Appeals, Complaints, and Post-Publication Corrections
Confmeets is committed to procedural justice and the perpetual accuracy
of the scholarly record.
Grounds for Appeal
An appeal is not a re-review but a mechanism to address significant
procedural flaws. Valid grounds include:
- Factual Inaccuracy: Demonstrable evidence that a rejection was
based on a reviewer's factual error concerning the methodology or
results.
- Manifest Bias: Compelling evidence of a reviewer's or editor's
undisclosed conflict of interest that materially affected the outcome.
- Critical Misinterpretation: Proof that a central argument or
finding was fundamentally misconstrued during review.

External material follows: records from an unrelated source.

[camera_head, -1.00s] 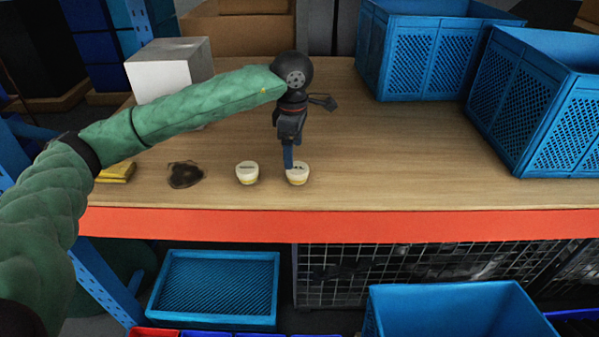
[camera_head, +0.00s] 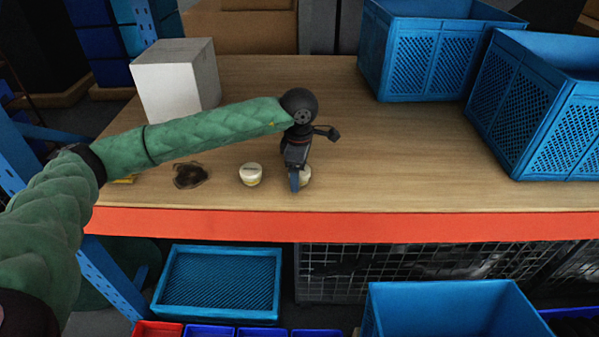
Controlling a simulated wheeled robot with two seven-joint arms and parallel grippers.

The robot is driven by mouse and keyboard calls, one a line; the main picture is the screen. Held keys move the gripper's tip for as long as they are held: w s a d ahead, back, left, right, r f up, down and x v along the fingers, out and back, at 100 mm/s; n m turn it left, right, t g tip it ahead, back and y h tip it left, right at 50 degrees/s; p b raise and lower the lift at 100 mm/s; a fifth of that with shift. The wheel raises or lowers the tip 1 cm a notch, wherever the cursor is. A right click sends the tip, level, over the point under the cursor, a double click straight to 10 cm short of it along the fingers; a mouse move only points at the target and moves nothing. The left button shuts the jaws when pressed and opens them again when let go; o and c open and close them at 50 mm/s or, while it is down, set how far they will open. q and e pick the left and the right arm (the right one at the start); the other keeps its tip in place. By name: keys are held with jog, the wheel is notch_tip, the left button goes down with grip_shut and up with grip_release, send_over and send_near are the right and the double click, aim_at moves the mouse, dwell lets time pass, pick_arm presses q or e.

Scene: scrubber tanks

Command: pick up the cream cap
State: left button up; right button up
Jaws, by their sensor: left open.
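Two small round cream caps are on the wooden workbench near its front edge. The left cream cap (camera_head: 250,174) is in full view. The right cream cap (camera_head: 306,178) is partly hidden behind my left gripper (camera_head: 296,184). My left gripper is open and points down at this right cap, with its fingers overlapping the cap's left side in the picture. I cannot tell whether they touch it. My right gripper is out of view.
A yellow item, mostly hidden by my arm, lies further left. A white box (camera_head: 178,85) stands behind my arm. Blue crates (camera_head: 412,60) stand at the right. The bench right of the gripper is clear.

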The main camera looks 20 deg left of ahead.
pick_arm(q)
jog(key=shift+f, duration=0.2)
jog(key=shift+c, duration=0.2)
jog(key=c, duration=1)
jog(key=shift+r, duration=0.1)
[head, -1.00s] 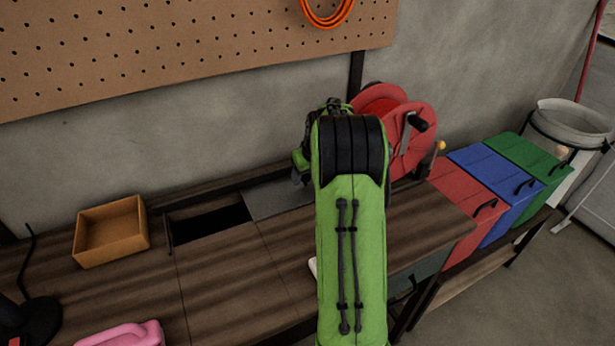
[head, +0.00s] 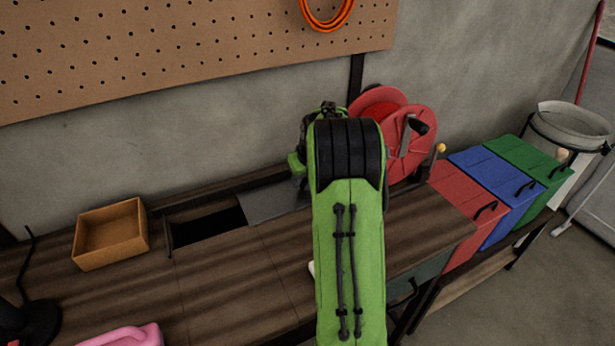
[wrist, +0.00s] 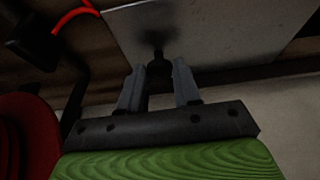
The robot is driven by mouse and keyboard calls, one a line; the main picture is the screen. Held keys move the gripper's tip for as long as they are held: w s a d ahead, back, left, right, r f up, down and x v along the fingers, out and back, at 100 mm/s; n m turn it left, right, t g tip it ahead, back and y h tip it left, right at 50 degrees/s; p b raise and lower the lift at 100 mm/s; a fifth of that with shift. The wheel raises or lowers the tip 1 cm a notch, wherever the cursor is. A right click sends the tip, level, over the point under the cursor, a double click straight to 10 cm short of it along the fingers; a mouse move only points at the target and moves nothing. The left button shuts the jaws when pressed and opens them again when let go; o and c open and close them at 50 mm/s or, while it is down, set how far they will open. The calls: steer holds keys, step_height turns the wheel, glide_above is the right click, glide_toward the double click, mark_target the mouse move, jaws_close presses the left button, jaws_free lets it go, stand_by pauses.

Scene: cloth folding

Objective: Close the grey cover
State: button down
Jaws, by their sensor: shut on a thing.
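The grey cover (head: 268,205) is a flat metal panel at the back of the wooden workbench, just right of a dark rectangular opening (head: 208,226). Much of the opening is uncovered. In the wrist view the grey cover (wrist: 205,35) fills the upper part, with a dark knob (wrist: 158,58) near its edge. My gripper (wrist: 159,72) is shut on this knob, its two grey fingers on either side. In the head view my green arm hides the gripper and the cover's right part.
An open orange-brown box (head: 110,234) stands left of the opening. A red hose reel (head: 405,140) is close behind my arm on the right. Red, blue and green bins (head: 500,190) stand further right. A pink object (head: 120,336) lies at the front left.

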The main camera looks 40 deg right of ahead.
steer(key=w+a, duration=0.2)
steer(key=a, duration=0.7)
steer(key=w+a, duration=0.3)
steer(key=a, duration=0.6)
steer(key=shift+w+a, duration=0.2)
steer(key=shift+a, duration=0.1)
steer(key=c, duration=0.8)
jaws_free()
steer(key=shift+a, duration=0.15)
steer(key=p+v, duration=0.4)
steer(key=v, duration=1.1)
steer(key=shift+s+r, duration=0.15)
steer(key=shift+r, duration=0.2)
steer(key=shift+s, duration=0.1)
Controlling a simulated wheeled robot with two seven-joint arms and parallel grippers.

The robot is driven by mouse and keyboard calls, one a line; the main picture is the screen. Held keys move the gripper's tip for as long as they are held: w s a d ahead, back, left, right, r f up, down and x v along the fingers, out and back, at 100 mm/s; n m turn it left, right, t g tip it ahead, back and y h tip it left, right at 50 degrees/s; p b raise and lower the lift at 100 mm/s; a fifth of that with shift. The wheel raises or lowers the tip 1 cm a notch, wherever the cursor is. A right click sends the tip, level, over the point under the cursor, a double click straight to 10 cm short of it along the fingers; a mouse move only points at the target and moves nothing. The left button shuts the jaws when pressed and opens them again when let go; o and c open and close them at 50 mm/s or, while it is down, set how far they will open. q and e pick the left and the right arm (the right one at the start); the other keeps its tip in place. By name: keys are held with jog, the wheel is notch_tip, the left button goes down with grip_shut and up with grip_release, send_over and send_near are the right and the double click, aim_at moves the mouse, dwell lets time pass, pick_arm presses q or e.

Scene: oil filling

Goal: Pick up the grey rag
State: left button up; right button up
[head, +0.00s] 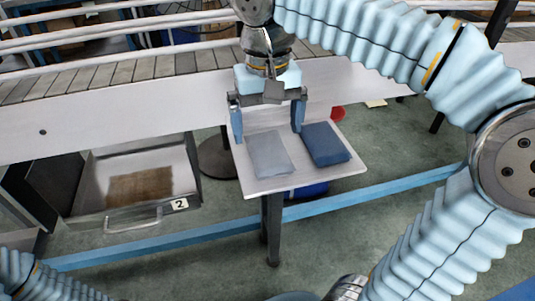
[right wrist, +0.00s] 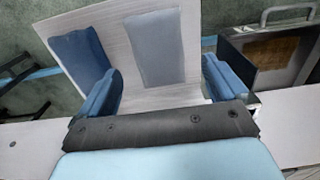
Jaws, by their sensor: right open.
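The grey rag (head: 270,155) lies folded flat on a small white table (head: 262,186), left of a folded dark blue cloth (head: 326,144). My right gripper (head: 268,122) is open and empty, fingers pointing down, above the far part of the small table. In the head view the rag lies just in front of it. In the right wrist view, the grey rag (right wrist: 155,48) shows beyond and between the two spread blue fingers (right wrist: 158,90), apart from them. The dark blue cloth (right wrist: 80,55) is beside the left finger there. My left gripper is out of view.
An open drawer (head: 135,160) marked 2, with a brown patch inside, stands left of the small table. A white ledge and a conveyor (head: 110,75) run behind.

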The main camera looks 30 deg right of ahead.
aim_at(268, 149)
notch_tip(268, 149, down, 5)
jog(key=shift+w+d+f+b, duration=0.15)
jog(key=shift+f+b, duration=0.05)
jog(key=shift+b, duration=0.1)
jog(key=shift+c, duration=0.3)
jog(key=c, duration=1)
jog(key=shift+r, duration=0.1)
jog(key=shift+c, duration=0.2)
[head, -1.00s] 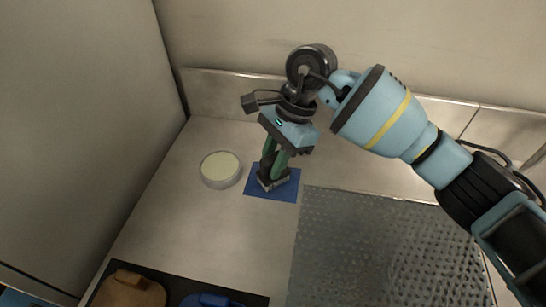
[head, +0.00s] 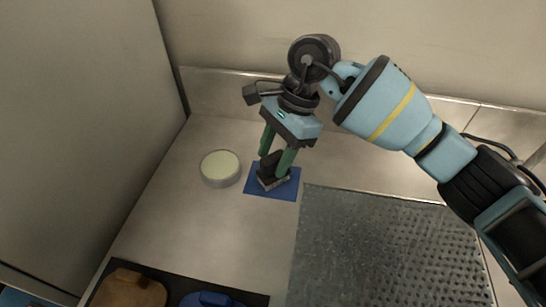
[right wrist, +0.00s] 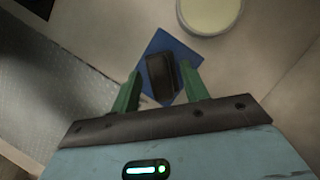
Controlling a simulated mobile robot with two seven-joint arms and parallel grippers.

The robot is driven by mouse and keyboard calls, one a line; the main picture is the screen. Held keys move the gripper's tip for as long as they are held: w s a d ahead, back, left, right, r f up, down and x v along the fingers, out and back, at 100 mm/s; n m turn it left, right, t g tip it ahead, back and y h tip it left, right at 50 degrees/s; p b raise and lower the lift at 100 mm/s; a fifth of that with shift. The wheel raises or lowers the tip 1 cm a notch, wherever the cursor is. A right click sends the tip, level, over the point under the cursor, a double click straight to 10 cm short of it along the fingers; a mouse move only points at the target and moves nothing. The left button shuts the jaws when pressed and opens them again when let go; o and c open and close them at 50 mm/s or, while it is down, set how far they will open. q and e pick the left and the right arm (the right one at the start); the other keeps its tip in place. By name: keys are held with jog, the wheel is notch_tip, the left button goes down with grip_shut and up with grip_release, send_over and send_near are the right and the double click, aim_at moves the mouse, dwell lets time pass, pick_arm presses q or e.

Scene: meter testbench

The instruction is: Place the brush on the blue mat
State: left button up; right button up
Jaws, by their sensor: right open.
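The brush (head: 272,172), with a dark handle block and a paler base, rests on the blue mat (head: 288,191). In the right wrist view the dark brush (right wrist: 161,76) lies on the blue mat (right wrist: 185,53), between the finger lines. My right gripper (head: 274,163) is open, its green fingers apart around and just above the brush. In the right wrist view the open fingers (right wrist: 160,88) show a gap on either side of the brush. My left gripper is not in view.
A round pale-topped tin (head: 220,168) stands left of the mat. A perforated metal plate (head: 390,250) lies to the right. A dark tray (head: 255,299) with brown and blue items is at the front. A wall panel rises at left.

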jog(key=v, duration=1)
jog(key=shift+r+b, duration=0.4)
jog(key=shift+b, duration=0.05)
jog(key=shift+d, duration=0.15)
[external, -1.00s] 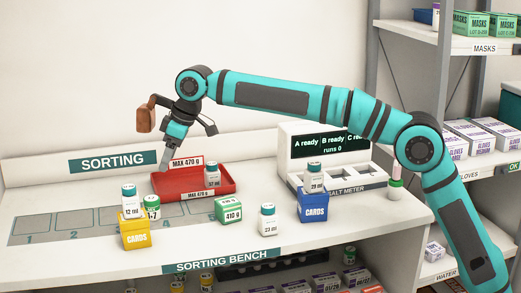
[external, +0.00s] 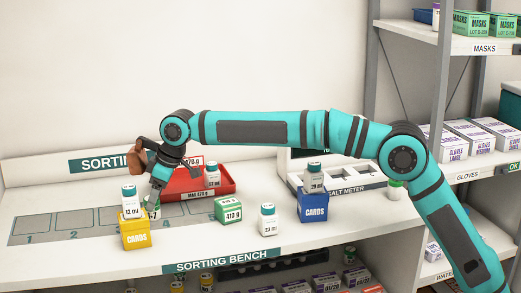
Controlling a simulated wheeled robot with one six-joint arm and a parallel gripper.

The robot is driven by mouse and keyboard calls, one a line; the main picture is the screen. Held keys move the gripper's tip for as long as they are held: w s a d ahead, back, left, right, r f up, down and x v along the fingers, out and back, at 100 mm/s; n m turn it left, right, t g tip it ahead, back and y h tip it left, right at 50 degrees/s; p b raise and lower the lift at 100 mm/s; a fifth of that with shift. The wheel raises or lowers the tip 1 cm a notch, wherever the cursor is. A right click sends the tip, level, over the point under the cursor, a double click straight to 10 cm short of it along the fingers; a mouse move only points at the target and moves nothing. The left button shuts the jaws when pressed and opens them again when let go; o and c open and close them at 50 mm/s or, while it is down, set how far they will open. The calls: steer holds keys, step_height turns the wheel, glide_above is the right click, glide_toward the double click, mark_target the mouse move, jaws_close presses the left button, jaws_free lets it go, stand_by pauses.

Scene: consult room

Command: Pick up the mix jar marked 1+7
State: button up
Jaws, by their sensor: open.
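A small white jar with a green label (external: 154,212) stands on the bench behind the yellow cards box. It is mostly hidden now by my gripper and the box, and its marking is too small to read surely; it may be the 1+7 mix jar. My gripper (external: 157,194) is open, pointing down, with its fingers at the top of this jar. I cannot tell whether they touch it or stand around it.
The yellow cards box (external: 134,234) bears a 12 ml bottle (external: 130,203) close left of my gripper. A red tray (external: 215,190) lies behind. A green 410 g box (external: 229,210), a 23 ml bottle (external: 268,220) and a blue cards box (external: 313,207) stand to the right.

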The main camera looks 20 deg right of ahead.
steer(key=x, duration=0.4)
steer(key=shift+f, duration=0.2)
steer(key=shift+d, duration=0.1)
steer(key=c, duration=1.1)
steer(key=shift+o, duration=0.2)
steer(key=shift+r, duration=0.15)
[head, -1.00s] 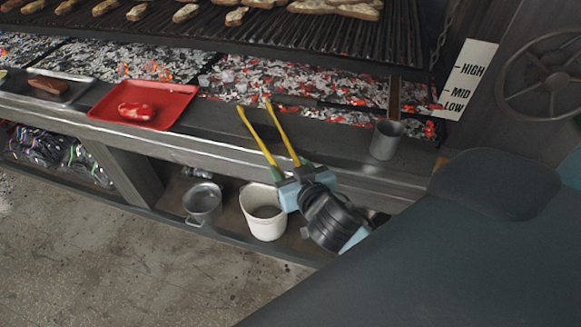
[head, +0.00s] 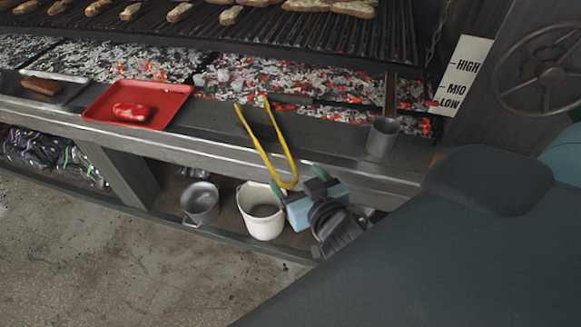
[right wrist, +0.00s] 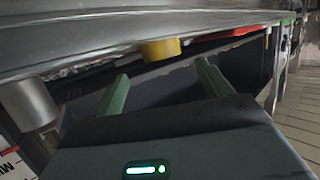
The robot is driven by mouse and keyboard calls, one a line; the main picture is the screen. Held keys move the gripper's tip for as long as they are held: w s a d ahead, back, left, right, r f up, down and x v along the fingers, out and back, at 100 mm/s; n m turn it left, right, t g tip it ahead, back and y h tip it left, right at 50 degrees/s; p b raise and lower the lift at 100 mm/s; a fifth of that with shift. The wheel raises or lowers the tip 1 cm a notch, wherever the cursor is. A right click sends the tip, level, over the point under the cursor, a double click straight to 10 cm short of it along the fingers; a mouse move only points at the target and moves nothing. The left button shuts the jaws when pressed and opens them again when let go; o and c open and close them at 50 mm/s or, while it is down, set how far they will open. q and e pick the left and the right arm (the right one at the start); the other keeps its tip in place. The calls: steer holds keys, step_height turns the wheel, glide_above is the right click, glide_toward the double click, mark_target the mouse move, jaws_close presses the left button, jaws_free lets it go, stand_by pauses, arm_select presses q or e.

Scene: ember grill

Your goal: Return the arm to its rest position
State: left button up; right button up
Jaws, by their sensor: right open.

A successful appeal results in a completely new round of peer review
with different reviewers.
Complaints Procedure
Complaints regarding editorial conduct, process delays, or
unprofessional behavior are handled confidentially and resolved in
strict accordance with COPE guidelines, ensuring a fair and respectful
outcome.
Sustaining the Integrity of the Record
- Correction (Erratum): For minor errors that do not alter the core
conclusions.
- Expression of Concern: An editorial alert to flag serious, but not
yet conclusively proven, issues with a published article, often while
an institutional investigation is ongoing.
- Retraction: The formal withdrawal of a published article due to
egregious ethical breaches or irreproducible, fraudulent data. The
retraction notice is permanently linked to the original article,
stating the reason for retraction clearly.